Je ne t’insulte pas, Terre, en parlant de ta vieillesse. J’ai bien le droit d’en parler, au reste, moi qui, le 4 février prochain, entrerai dans ma soixante et dix-huitième année. Je sais donc ce que c’est que la vieillesse. Eh bien ! je ne crains pas de l’avouer, elle a aussi ses charmes et ses délices.

Savez-vous quoi ? C’est qu’au terme de la vie, les souvenirs les plus exquis sont ceux de l’enfance et de la jeunesse. Que de fois je me surprends à fredonner les refrains des chansons qui scandèrent mes pas et mes danses d’enfant et d’adolescent ? Dame ! Je ne suis pas à court ! J’ai, dans la mémoire, plus de deux mille clamsons populaires.

Eh bien ! la Terre aussi connaîtra l’automne et l’approche de ses vieilles années, et sa fin prochaine. Ses souvenirs, alors, seront pour les chansons, les belles chansons, que lui auront chantées les poètes. Les langues passent, mais ne meurent pas. Ce n’est pas vrai qu’il y ait des langues mortes. Est-ce que le grec ancien et le latin sont morts ? Et, ainsi, le français, non plus, ne mourra pas.

Grâce à qui ? Grâce à ses poètes. Grâce à des poètes tels que celui-ci, en vérité.

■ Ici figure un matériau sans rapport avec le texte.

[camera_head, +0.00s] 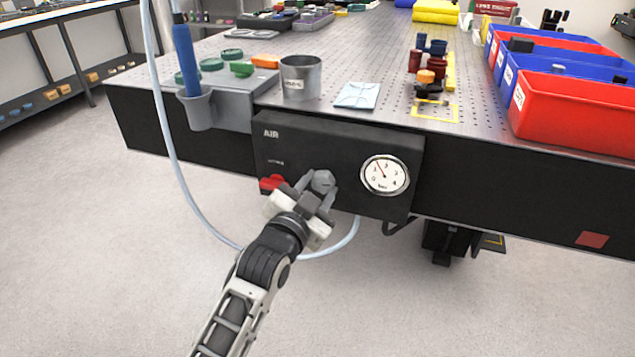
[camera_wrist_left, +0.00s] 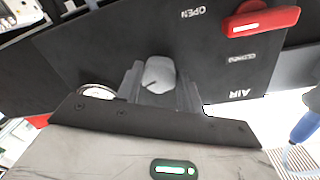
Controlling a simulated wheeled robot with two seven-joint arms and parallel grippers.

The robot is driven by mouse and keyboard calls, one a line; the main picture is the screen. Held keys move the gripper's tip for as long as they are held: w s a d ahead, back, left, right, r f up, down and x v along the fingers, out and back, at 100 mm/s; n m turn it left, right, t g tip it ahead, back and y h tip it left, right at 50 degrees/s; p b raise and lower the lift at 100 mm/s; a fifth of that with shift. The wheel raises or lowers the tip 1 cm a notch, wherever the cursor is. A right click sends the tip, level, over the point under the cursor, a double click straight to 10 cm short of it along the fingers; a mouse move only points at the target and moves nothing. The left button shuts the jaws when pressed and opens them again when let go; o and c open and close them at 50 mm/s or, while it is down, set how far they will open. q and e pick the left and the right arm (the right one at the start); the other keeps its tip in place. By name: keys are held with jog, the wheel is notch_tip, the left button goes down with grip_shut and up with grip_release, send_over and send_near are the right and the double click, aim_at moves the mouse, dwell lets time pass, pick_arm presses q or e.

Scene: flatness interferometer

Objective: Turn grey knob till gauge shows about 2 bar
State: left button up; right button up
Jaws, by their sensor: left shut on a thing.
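The grey knob (camera_head: 323,181) sits on the front of the black AIR panel (camera_head: 290,150). My left gripper (camera_head: 320,188) is shut on it, one finger on each side. The round white gauge (camera_head: 385,175) is right of the knob. Its needle leans up and left, seemingly between 1 and 2; the exact reading is too small to tell. In the wrist view the gauge (camera_wrist_left: 97,91) is mostly hidden by the gripper body. My right gripper is not in view.
A red lever (camera_head: 272,183) is just left of the knob, close to my gripper. A pale hose (camera_head: 165,130) loops below the panel.

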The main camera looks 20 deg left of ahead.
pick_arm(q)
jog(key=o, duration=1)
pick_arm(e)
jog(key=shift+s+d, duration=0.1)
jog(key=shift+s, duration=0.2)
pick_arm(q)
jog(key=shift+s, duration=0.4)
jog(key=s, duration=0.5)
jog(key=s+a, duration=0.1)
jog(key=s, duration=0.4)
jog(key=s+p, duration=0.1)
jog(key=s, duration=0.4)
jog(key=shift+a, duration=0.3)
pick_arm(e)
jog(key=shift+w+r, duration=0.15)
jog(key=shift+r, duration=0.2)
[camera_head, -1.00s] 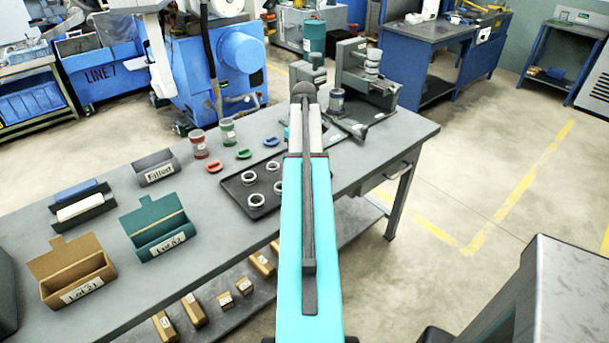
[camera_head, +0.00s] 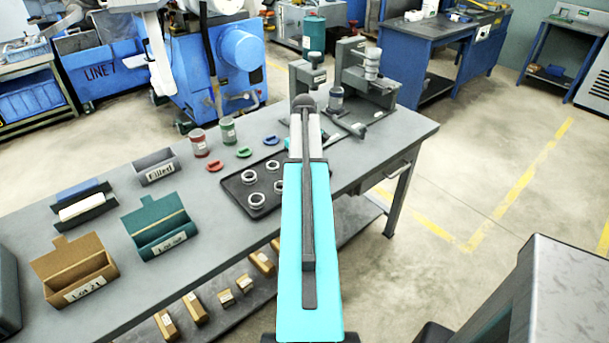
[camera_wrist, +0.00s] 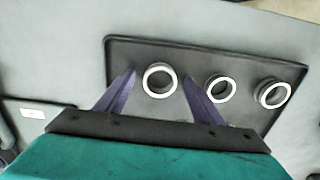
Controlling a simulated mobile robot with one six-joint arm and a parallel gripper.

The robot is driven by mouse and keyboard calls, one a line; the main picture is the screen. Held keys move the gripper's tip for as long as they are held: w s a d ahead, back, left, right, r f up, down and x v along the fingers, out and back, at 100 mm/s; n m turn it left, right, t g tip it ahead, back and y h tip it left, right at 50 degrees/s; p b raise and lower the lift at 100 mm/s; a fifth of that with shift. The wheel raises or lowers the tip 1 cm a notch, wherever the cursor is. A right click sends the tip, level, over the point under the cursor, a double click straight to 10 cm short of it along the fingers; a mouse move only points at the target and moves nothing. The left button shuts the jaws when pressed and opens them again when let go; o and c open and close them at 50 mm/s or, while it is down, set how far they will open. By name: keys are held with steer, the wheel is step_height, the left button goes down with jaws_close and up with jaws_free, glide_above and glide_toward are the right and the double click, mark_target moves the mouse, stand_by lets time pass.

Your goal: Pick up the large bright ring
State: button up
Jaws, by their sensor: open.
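Several metal rings lie on a dark tray (camera_head: 231,191) on the bench. In the wrist view, a bright, wide ring (camera_wrist: 146,82) lies at the left end of a row. It looks slightly larger than the middle ring (camera_wrist: 208,90) and similar to the darker-sided right ring (camera_wrist: 261,96). My gripper (camera_wrist: 160,76) is open, and its two purple fingers appear on either side of the left ring. I cannot tell how high the fingertips are above it. In the head view, my arm hides the gripper and part of the tray's right side.
Behind the tray stand a red-labelled jar (camera_head: 199,143), a green-labelled jar (camera_head: 228,131) and a grey "Filled" bin (camera_head: 155,167). A grey machine fixture (camera_head: 372,79) stands at the bench's far right.

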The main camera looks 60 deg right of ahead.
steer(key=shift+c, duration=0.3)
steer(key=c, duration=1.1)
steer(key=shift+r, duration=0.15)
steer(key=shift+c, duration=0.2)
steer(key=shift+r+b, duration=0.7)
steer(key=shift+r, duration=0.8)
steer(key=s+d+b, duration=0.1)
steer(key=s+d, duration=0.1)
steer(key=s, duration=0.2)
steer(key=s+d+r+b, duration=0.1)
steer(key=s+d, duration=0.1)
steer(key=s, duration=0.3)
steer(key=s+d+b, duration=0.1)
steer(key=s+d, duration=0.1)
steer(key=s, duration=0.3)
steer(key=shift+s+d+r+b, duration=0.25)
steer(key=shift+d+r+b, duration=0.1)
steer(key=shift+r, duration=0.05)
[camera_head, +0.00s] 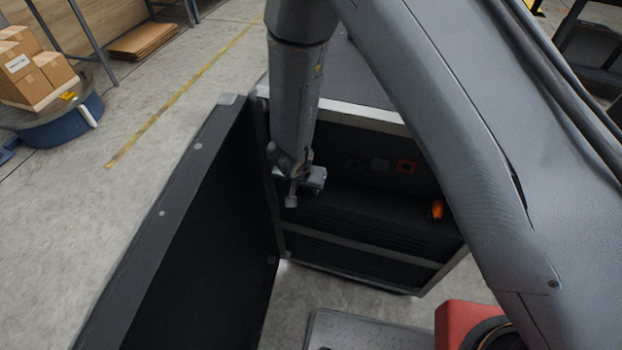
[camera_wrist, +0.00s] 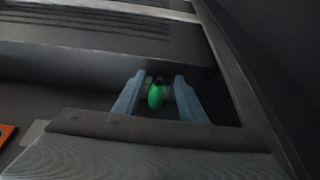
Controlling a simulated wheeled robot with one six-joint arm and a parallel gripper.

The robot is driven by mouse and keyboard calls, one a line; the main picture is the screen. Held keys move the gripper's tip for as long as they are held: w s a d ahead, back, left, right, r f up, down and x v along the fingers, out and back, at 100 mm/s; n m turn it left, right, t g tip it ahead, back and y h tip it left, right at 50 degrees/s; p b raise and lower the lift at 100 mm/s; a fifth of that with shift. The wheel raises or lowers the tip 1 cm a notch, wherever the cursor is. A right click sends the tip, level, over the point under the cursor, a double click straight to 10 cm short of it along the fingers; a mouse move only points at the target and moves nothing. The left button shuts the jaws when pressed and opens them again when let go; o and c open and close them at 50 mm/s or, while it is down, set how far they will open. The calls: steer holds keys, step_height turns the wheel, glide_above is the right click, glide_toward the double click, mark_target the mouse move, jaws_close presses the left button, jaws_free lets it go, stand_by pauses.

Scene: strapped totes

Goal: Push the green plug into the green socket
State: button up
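The green plug (camera_wrist: 156,96) shows in the wrist view between the two blue-grey fingers of my gripper (camera_wrist: 159,82). A dark gap shows on each side of the plug, so the fingers look open around it and not closed on it. In the head view my gripper (camera_head: 304,188) is inside the open cabinet, near its left side, and the plug cannot be made out there. The green socket (camera_head: 355,163) is a dim green square on the cabinet's back panel, right of and slightly above my gripper. It cannot be made out in the wrist view.
A grey square (camera_head: 380,164) and an orange-red square (camera_head: 406,166) sit right of the green socket. An orange plug-like thing (camera_head: 437,209) is at the cabinet's right. The open cabinet door (camera_head: 190,230) stands close left of my gripper. A ledge crosses below the sockets.

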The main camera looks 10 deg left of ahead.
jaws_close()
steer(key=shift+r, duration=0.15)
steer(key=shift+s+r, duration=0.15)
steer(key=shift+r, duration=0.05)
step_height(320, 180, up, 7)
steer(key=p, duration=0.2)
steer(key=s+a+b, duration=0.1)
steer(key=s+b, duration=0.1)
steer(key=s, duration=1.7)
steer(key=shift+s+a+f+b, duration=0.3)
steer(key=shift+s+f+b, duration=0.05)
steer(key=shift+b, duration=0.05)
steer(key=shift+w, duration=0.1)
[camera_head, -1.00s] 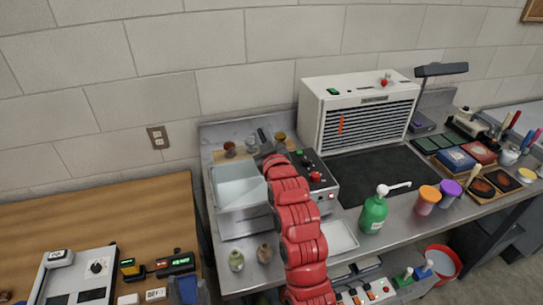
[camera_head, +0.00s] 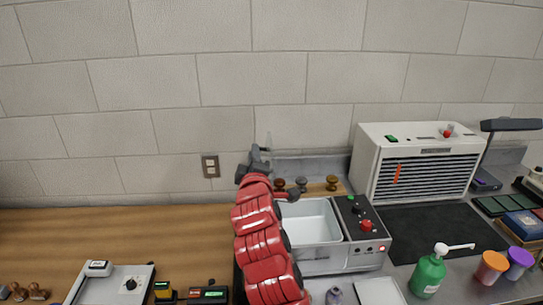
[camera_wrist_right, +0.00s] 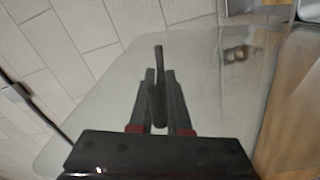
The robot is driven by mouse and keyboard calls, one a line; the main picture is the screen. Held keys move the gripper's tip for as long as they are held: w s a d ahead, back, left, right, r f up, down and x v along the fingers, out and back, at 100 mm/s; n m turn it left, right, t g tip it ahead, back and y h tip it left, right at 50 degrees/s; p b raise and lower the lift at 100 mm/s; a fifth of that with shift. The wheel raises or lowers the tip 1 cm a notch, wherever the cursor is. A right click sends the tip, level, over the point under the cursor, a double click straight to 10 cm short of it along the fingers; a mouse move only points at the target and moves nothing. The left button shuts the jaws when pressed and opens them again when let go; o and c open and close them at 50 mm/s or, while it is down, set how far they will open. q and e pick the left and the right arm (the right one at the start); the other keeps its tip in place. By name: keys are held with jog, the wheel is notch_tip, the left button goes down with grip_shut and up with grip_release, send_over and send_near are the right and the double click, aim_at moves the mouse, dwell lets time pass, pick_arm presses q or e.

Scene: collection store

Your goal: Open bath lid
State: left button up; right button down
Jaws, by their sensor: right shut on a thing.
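The bath (camera_head: 318,264) is a metal basin at the middle right of the head view. Its top is uncovered and its pale inside shows. My right gripper (camera_head: 256,158) is raised behind and left of the bath, near the wall. In the right wrist view my right gripper (camera_wrist_right: 160,80) is shut on the dark upright handle (camera_wrist_right: 158,52) of a see-through lid (camera_wrist_right: 213,95). The lid spreads as a large glassy sheet around the fingers. In the head view the lid is hardly visible. My left gripper is not in view.
A control box (camera_head: 362,235) with a red knob adjoins the bath on the right. A white vented unit (camera_head: 420,165) stands behind a black mat. A green pump bottle (camera_head: 428,275) stands in front. Brown knobs (camera_head: 302,184) sit behind the bath. The wooden table (camera_head: 120,235) has clear room at left.

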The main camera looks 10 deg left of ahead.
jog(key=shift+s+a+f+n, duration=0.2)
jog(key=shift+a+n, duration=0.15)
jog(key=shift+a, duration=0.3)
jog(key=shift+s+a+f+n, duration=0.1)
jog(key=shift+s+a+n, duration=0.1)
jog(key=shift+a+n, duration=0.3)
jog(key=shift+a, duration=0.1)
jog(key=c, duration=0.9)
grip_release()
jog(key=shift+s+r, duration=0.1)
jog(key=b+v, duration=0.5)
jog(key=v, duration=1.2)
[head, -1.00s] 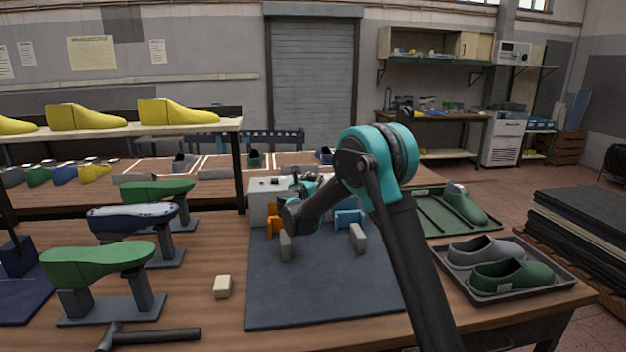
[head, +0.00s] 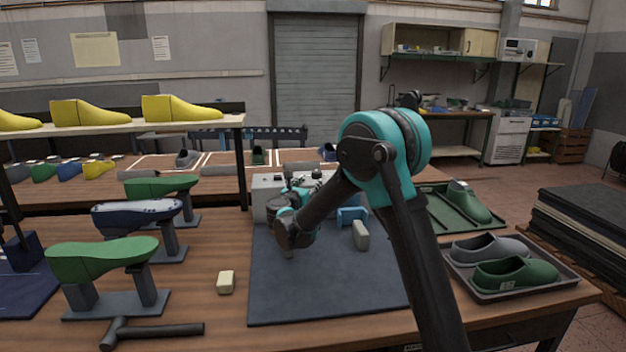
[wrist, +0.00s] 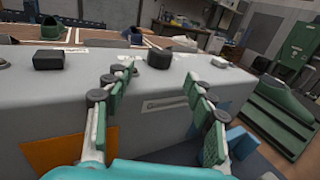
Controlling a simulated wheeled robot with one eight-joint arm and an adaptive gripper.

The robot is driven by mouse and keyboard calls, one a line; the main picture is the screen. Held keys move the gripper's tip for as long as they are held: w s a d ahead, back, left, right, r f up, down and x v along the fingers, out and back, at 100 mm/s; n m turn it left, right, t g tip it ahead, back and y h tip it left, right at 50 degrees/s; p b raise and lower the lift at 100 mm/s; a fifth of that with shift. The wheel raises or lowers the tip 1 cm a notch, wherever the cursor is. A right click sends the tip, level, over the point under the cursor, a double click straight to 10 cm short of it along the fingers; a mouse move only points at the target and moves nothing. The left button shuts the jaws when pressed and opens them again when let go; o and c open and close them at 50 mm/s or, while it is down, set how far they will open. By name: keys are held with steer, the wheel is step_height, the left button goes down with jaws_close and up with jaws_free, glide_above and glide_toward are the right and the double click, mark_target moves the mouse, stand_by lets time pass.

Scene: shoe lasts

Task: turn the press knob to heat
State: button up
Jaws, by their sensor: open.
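The press is a pale grey box (head: 266,190) at the back of the dark mat, largely hidden behind my arm in the head view. The round knob appears just beyond and between the fingertips, not gripped. My gripper also shows small in the head view (head: 309,183). No dial marking is readable.
An orange part (wrist: 70,150) and a blue part (head: 352,216) sit at the press's front. A grey block (head: 360,235) stands on the mat (head: 330,290). Green lasts on stands (head: 105,258) are at left; a shoe tray (head: 530,289) is at right. The front mat is clear.

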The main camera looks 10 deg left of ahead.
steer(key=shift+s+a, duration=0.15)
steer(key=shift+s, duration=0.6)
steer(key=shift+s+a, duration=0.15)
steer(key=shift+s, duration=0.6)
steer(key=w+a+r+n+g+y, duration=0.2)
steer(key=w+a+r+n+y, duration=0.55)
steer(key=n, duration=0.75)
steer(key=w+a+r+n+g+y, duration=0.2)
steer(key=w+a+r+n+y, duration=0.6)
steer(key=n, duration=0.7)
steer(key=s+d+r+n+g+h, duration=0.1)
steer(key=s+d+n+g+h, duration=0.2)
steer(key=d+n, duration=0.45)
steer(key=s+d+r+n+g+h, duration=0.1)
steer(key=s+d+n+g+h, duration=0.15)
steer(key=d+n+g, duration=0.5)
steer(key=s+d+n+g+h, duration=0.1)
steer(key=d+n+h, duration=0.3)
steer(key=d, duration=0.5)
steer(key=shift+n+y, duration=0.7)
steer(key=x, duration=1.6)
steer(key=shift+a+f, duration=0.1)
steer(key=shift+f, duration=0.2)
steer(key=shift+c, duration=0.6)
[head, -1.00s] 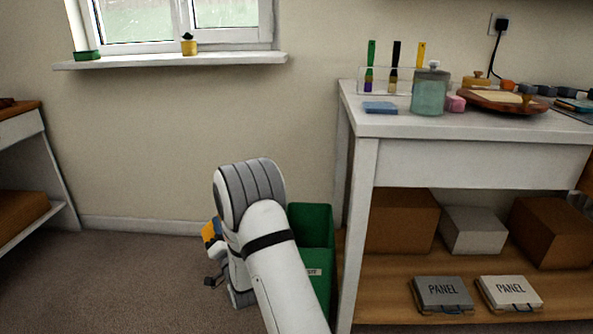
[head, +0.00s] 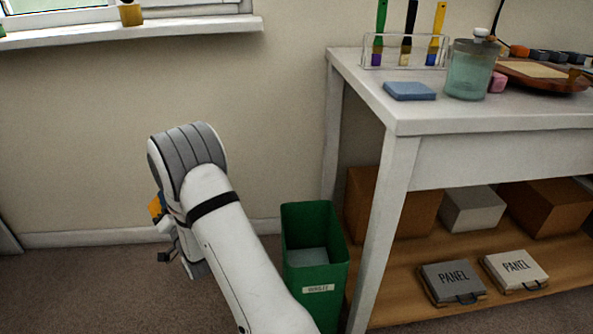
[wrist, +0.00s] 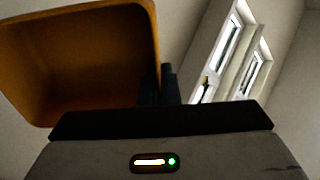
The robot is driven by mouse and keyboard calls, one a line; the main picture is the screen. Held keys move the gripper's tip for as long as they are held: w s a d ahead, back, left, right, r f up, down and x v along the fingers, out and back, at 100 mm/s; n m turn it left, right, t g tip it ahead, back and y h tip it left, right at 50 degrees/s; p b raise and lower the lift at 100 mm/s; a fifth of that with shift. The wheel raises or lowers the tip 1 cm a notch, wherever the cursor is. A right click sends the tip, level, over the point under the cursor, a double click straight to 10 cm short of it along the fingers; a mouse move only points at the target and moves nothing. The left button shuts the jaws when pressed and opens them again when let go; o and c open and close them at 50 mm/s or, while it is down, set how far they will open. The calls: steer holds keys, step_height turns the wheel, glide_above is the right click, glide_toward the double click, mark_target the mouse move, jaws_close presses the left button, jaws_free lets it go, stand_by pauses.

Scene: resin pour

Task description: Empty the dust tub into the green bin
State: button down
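The dust tub (wrist: 80,62) is an orange, open-topped box at the upper left of the wrist view, with its mouth towards the camera. Its wall is at the dark fingers of my gripper (wrist: 167,85), which appear shut on it. In the head view a small orange piece of the tub (head: 155,207) shows beside my arm, the rest hidden. The green bin (head: 316,284) stands on the floor right of my arm, its top open and its inside pale at the bottom. The tub is left of the bin, apart from it.
A white table (head: 385,105) stands right of the bin, its leg close beside it. It carries a glass jar (head: 470,72), a blue sponge (head: 410,91) and a brush rack (head: 402,54). Boxes and panel cases (head: 452,281) lie on its lower shelf. Floor left of my arm is clear.

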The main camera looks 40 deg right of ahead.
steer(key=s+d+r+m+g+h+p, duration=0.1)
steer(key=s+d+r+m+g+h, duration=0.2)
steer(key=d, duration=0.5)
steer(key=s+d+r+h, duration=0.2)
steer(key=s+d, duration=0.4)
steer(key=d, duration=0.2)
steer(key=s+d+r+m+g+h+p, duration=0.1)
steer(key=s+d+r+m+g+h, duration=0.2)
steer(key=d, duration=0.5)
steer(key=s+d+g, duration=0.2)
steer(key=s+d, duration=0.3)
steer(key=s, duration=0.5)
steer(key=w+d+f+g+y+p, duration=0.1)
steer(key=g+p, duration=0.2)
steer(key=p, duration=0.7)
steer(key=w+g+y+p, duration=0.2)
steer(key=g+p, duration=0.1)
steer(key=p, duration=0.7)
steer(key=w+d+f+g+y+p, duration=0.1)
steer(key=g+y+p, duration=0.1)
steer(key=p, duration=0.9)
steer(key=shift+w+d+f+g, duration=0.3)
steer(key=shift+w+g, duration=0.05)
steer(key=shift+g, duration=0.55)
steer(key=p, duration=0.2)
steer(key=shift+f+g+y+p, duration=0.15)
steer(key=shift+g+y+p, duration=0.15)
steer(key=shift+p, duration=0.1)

Et c’est pourquoi je le dis, et le clame, et en réponds : parmi les chansons quelle se dira, la vieille agonisante, et avec délices et avec amour, il y aura des vers du maître qui repose ici, de l’ouvrier parfait qui a écrit les Trophées, le grand conquistador de la Beauté par le Verbe, José- Maria de Heredia.